In 2011, the Audit Committee focused mainly on general supervision of company's financials. The Audit Committee discussed i.e. project revenue models, handled the IT Review and IT Hosting services and investments of the Company's liquid funds. Furthermore, the Committee assessed efficiency of internal control systems and risk management process and practices including financial and juridical risks. The Committee also reviewed the interim reports and all other relevant stock exchange releases before their publication.
The Executive Committee prepares material and provides instructions on issues related to the composition and compensation of the Board of Directors and remuneration of the other members of the executive management. The Executive Committee held 7 meetings in 2011 and the attendance was close to 100%.
In 2011, the Executive Committee focused especially on the recruiting process for a new CEO. Other tasks comprised e.g. long and shortterm incentive programs for the top management and other key personnel, discussion on employee satisfaction surveys, and follow-up of improvement actions. The Committee also prepared proposals for the Board composition and remuneration for the Annual General Meeting of Shareholders.
The President and CEO is in charge of the day-to-day management of the company. The CEO's duties include managing the business according to the instructions issued by the Board of Directors, presenting the matters to be dealt with in the Board of Directors' meeting, implementing the matters resolved by the Board of Directors and other issues determined in the Companies Act. The Board of Directors shall appoint the CEO and decide upon his/her remuneration and other benefits.
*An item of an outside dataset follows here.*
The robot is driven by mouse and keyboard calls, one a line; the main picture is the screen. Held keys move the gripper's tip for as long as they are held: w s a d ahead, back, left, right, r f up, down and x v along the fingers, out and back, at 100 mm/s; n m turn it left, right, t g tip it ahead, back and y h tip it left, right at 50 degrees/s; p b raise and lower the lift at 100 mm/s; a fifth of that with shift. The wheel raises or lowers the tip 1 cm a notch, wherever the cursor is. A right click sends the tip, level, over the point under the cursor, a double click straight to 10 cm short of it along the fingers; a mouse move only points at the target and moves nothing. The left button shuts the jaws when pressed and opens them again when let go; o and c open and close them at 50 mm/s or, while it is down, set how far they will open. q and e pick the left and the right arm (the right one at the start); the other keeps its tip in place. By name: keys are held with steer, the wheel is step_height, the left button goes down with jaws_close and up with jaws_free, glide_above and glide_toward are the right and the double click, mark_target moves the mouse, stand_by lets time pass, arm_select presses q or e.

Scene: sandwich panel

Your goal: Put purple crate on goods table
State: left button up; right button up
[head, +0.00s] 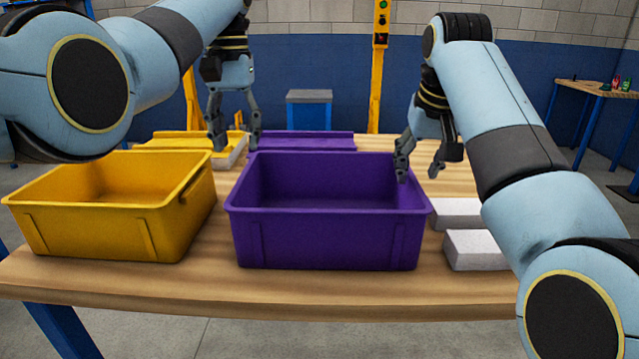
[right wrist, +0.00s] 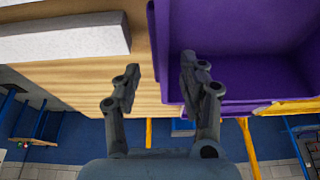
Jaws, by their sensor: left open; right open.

The President and CEO of the Company was Kimmo Alkio until October 31, 2011. Interim CEO was Pirkka Palomäki during November 1-January 15, 2012. Christian Fredrikson started as President and CEO as of January 16, 2012.
The Executive Team supports the CEO in daily operative management and development of the Company. The CEO appoints the Executive Team members and decides upon the terms and conditions of their employment. The Board of Directors approves the compensation for the Executive Team. The bonuses and granting of stock options are based on the performance of the Company and the individual. The Executive Team assembles regularly once a month and separately as needed.
The Executive Team currently consists of the following persons: Christian Fredrikson (President and CEO), Ari Alakiuttu (Vice President, Human Resources), Tuomas Hyyryläinen (Vice President, Strategy and M&A), Samu Konttinen (Vice President, Sales and Geographical Operations), Maria Nordgren (Vice President, Channels), Pirkka Palomäki (Chief Technology Officer), Kari Penttilä (Vice President, R&D), Patrik Sallner (Vice President, Professional Services) and Taneli Virtanen (Chief Financial Officer).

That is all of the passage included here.